Pre-Trial Motions in DC Injury Cases
A pre-trial motion is a motion filed by either side that is designed to flush out any outstanding issues before the trial begins. A DC injury lawyer files a pre-trial motion in order for the court to consider a ruling upon the issues prior to the start of the trial. The outcome of the motion may determine how the case is tried, whether there is any limitation as to which issues are presented to the jury or damages that may be awarded.
Likewise, if there is a pre-trial motion regarding some material piece of evidence, then once the court makes a ruling on that motion before the trial begins, the party can alter the evidence presented in a trial based upon the court’s rulings.
Types of Motions
There are many types of motion that occur prior to trial that can be filed in DC. Some of the motions involve legal defenses, such as a statute of limitations. Other pre-trial motions may deal with the admission of certain pieces of evidence and things of that nature. The following are a few examples:
- Motion to Dismiss: A motion to dismiss is a pre-trial motion that is typically filed by the defense immediately after a complaint is filed, which challenges the allegations in the complaint. This means that the motion to dismiss will consider only the allegations contained in the complaint and no other outside documents, such as an affidavit or deposition testimony from a witness or party. If passed, then the complaint will then be dismissed and a trial will never happen.
- Personal Jurisdiction: A motion filed challenging the personal jurisdiction of the claim is filed when the circumstances of the case warrant such a motion or when a party believes that the court, in which the case is filed, does not have personal jurisdiction over the claim.

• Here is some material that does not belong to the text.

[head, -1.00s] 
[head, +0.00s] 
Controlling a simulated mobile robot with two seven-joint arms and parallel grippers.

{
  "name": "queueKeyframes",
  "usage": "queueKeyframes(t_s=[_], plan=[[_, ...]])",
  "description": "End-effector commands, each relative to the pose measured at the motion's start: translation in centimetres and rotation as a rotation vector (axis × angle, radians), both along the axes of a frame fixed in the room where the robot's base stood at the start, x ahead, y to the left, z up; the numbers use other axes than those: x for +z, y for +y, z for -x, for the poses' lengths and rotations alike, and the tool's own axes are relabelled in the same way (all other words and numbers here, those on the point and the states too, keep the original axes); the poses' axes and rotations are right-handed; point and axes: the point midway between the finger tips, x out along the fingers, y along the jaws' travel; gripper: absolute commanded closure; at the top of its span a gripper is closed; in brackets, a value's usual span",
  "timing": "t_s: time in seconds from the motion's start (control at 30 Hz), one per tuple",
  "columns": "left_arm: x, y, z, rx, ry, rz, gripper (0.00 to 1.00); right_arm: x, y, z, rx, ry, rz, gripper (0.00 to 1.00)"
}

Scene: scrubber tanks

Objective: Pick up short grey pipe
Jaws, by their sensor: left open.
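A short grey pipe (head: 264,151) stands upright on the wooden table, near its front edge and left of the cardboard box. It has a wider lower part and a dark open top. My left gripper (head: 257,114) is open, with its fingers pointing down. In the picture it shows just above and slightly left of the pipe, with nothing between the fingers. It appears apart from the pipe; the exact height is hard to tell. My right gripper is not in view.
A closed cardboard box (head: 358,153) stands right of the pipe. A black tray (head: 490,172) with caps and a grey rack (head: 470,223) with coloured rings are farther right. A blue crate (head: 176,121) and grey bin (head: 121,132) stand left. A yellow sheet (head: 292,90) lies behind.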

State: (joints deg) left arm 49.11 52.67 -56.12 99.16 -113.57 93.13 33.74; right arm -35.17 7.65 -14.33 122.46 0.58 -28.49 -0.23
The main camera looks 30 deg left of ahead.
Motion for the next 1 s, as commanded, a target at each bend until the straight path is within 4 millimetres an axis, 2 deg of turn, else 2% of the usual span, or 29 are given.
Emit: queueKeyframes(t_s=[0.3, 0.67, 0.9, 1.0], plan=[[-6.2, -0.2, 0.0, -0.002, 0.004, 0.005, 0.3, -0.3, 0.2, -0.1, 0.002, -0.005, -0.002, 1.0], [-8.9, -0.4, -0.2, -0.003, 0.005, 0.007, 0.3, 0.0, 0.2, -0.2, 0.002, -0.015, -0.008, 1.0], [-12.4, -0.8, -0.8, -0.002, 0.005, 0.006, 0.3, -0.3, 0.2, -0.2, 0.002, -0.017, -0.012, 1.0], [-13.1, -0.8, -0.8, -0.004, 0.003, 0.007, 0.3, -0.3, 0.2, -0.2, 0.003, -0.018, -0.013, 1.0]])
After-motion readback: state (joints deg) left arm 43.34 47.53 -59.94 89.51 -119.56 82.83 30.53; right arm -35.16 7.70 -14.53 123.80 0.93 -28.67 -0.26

- Improper Venue: Venue is an issue that comes up from time to time due to the fact that the rules governing the selection of venue are based upon various circumstances. Again, the defense, meaning not the injured person, may file a motion challenging venue based upon issues that are unique to that individual case.
- Failure to State a Claim: Failure to state a claim upon which relief may be granted is a defense that is asserted by the defense in the case. It challenges the allegations of the complaint and, assuming all allegations are true, asserts the plaintiff cannot state a claim upon which relief may be granted based upon a legal defense available to the defendant.
Summary Judgment Motion
A summary judgment motion is a pre-trial motion much like a motion to dismiss, but it is filed at the close of discovery. This means that both parties have had a full and fair opportunity to collect as much information as necessary to investigate the claim, and then either party believes that he or she is entitled to judgment as a matter of law based upon all information collected.
It will be filed for a couple of different reasons. A defendant may file a motion for summary judgment in order to exonerate him or her from the claim brought by the plaintiff. The plaintiff may file the motion in order to force the court to make a determination on a particular issue, such as liability, as a matter of law, before the trial begins.
Motion for Default Judgment
A motion for default judgment is a motion filed pre-trail by the plaintiff when the defendant has failed to answer the plaintiff in the time prescribed by the court’s rules.
This is filed in order for the court to rule on the issue of liability. However, the personal injury context, a motion for default is very rarely filed because if the defendant failed to notify his or her insurance company of the claim and a default is entered, then the insurance company can deny coverage for the claim. Therefore, no payment will be received by the injured person from the at-fault party’s insurance company.
This could potentially impact the personal injury case in a beneficial way if the default is entered and the issues concerning liability are being conceded. However, it can also afford the at-fault party’s insurance company the opportunity to deny coverage for the claim, which would adversely affect the injured person’s claim by eliminating the resources to pay the claim. Therefore, this issue is often evaluated on a case-by-case basis.
Sua Sponte Motion
Sua sponte means that no party has asked for the relief, but instead the court has acted on its own or instantaneously. This is done in the District of Columbia often times because civil claims are filed electronically. Therefore, the clerk’s office will automatically calendar certain events and take the next step, based solely upon the court’s rules without discretion by the parties.